**WHAT IS BEING ASKED**
Copy, character for character, the lines running from the one with "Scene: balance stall" to the one with "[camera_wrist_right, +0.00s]", ends included. Leave out every other line.

**Stored records**
******
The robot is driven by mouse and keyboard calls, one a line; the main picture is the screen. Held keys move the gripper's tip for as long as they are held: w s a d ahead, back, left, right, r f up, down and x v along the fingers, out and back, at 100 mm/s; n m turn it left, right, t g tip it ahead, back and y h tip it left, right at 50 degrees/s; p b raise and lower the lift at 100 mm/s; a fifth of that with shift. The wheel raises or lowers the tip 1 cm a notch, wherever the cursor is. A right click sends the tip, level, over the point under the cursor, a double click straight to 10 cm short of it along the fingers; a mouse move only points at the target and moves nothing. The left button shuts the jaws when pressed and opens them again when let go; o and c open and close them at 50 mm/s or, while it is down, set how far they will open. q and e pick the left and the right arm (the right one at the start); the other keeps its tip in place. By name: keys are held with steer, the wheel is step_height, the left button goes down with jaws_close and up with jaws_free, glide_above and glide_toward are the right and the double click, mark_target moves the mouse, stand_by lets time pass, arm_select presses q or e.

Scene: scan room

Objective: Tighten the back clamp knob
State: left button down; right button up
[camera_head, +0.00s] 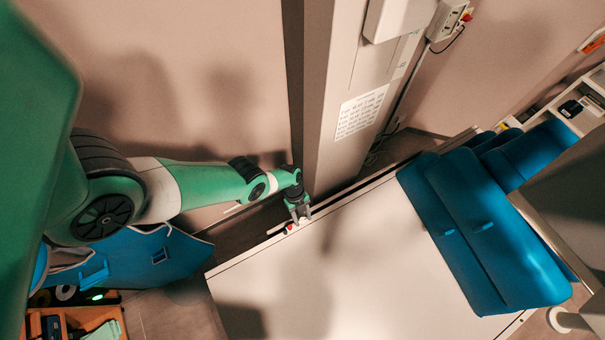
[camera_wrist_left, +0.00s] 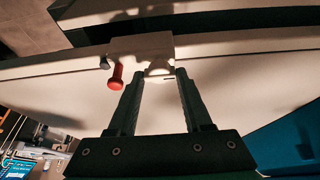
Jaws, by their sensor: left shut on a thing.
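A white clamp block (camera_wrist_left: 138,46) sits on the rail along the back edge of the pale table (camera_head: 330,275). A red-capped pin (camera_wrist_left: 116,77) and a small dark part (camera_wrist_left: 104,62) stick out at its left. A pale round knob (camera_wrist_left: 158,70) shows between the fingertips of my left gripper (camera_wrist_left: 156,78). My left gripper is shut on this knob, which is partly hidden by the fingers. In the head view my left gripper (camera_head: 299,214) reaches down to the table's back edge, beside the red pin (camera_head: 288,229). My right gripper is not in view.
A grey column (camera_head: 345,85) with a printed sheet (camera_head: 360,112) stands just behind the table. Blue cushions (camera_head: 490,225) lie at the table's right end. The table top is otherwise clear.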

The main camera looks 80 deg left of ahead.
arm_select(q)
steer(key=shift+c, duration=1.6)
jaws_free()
******
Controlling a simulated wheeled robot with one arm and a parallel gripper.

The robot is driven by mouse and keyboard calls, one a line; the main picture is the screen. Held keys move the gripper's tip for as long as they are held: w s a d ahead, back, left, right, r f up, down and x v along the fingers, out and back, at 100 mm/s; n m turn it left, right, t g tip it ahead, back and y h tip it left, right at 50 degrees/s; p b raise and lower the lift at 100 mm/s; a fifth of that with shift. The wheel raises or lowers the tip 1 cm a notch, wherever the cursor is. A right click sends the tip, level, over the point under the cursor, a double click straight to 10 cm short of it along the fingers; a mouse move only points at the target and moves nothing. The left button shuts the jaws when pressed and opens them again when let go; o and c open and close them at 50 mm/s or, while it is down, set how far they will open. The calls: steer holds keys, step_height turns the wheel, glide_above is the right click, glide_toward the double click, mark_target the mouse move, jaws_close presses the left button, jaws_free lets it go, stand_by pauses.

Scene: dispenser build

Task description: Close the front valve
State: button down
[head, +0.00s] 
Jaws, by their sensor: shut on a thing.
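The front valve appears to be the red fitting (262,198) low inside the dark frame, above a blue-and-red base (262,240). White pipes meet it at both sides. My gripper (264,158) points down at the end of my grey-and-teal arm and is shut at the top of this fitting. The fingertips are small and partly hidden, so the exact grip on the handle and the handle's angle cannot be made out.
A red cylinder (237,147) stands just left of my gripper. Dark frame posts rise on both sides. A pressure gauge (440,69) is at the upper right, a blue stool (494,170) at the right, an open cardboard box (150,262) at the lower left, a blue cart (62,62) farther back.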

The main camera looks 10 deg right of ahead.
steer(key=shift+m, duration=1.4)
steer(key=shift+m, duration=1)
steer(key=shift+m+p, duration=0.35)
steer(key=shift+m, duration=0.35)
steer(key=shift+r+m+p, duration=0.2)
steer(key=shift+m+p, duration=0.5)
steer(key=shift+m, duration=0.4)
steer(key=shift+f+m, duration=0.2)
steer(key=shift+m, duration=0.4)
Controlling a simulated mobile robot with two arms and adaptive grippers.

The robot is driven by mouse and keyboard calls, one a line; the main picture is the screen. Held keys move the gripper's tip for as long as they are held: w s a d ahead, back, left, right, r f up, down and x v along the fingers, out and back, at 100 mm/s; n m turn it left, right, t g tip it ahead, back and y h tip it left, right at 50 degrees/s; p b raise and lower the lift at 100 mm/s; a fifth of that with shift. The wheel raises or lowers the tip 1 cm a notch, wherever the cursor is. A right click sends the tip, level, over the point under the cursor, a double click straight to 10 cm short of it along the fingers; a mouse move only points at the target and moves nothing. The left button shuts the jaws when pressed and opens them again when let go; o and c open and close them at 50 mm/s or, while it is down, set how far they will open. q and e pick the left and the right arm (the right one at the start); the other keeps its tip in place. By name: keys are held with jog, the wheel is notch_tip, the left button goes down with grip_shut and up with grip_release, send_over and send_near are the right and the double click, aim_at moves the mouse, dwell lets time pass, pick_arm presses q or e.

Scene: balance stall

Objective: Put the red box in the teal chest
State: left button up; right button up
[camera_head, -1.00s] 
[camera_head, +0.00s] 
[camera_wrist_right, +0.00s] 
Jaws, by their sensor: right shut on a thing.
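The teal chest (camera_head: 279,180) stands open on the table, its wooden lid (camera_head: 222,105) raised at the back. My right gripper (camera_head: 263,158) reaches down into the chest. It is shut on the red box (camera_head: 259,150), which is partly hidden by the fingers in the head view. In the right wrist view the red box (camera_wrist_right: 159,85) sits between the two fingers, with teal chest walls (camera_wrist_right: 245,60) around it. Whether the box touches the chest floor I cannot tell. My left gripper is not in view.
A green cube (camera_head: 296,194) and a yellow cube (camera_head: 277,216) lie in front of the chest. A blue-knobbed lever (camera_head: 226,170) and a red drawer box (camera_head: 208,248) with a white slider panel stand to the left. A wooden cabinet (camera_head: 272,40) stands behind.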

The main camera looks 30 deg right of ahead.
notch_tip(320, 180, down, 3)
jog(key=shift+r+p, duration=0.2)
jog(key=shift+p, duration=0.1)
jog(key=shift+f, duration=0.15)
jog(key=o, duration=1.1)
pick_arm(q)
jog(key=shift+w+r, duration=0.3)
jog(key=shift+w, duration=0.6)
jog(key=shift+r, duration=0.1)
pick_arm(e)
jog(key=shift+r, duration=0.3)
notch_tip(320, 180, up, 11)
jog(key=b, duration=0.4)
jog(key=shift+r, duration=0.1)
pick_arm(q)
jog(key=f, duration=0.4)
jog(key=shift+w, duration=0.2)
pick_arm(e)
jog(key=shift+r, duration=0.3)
******
**ANSWER FOR THE TASK**
Scene: balance stall

Objective: Put the red box in the teal chest
State: left button up; right button up
[camera_head, -1.00s] 
[camera_head, +0.00s] 
[camera_wrist_right, +0.00s] 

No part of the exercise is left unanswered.